Having spent most of his mission in inner-city ghettos, Tyler saw firsthand the trials of youth in that area. “They did not realize they could think beyond what parents and teachers told them was possible,” he said. “They did not know they could aspire to something great.”
This hurt Tyler. “Their self-esteem was less than stellar, practically non-existent,” he said. “They didn’t have good examples to follow. Nothing gave the youth hope of a better life, even if they were told they could be whatever they wanted. These kids were stuck without a proper guide.”
With this in mind, immediately after his mission Tyler created TOEL (Teaching, Ownership, Education, and Leadership). The acronym also affectionately stands for Tree of Eternal Life. The non-profit organization sends role models into schools to help teens seeking an alternative learning method. The concept is simple: don’t just tell teens they are great, show them how they can be great.
During the sessions, teens are taught to build on their strengths. They also learn how what others see as negatives—such as talking too much in class—can be channeled into a positive career, such as being a news anchor.

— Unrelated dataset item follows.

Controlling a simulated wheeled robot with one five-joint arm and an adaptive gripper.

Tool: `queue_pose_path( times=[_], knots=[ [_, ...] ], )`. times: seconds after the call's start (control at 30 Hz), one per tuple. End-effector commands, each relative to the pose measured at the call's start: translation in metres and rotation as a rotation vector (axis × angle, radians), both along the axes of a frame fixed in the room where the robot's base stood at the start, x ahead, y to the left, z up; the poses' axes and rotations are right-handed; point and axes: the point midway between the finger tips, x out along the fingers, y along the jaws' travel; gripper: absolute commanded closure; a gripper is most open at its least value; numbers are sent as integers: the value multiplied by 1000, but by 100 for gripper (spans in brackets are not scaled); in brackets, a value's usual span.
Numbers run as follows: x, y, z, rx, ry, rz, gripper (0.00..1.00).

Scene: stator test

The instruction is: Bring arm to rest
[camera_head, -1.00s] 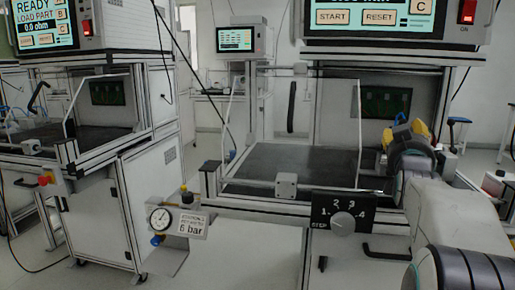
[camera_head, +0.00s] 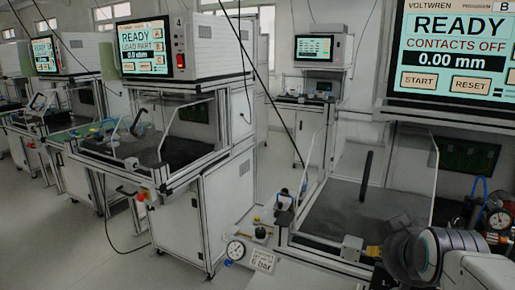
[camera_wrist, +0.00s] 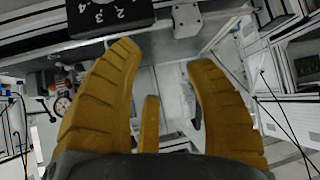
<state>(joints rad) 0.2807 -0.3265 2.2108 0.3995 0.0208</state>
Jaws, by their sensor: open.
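My gripper (camera_wrist: 162,55) shows large in the wrist view, its ribbed yellow fingers spread apart with nothing between them. In the head view my arm is at the lower right, in front of the near test station (camera_head: 365,212). Only a small yellow part of my gripper (camera_head: 374,251) shows there, beside the grey wrist joint; its fingertips are hidden. In the wrist view a dark step dial box (camera_wrist: 108,14) lies beyond the fingers at the top.
The near station's screen (camera_head: 455,55) reads READY, CONTACTS OFF, 0.00 mm. A second station (camera_head: 205,165) stands to the left with its own screen (camera_head: 143,48). A pressure gauge (camera_head: 236,250) with a 6 bar sign is at bottom centre. Grey floor (camera_head: 60,235) is clear at lower left.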

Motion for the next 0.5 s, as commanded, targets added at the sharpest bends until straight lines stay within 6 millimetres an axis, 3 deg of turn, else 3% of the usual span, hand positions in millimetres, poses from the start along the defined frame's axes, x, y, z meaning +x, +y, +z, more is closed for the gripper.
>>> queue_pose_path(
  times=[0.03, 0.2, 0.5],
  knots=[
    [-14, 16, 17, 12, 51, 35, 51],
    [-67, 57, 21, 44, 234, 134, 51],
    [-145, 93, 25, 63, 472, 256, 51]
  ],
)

As Tyler continued planning, he soon realized how massive this project could become. While initially he hoped to take things slow and steady, he soon learned that the Lord had a different plan in mind. Nine weeks after returning from his mission, Tyler launched his TOEL idea. He began working in a small high school founded specifically for troubled teens by one of his high school teachers.
Realizing the importance of more education, Tyler searched for a college where he could get a quick degree and form the right connections to build a team. “It was no longer just about me,” said Tyler. “The lives of others were on the line.”
Tyler discovered that LDS Business College offered a degree in entrepreneurship. Coupled with the LeGrand Richards Service Scholarship for returned missionaries, LDSBC became the obvious choice. While at the college, Tyler has not only built his team, but with the Lord’s guidance and good classmates, he has also built business partnerships.
“What I’ve learned the past few weeks is to just trust in God,” said Tyler. “Our Heavenly Father is all-loving, and when our desires are good, why wouldn’t He help? That doesn’t mean you won’t struggle—that’s part of the help He gives us, the learning process. God wants us to succeed more than we do, and it will happen when the timing is right.”
For now, Tyler is focused on how best to build a resource that can give youth a brighter future. He wants them to aspire, to branch out and believe in themselves. He hopes to one day see his project help teens not just in the United States but across the world.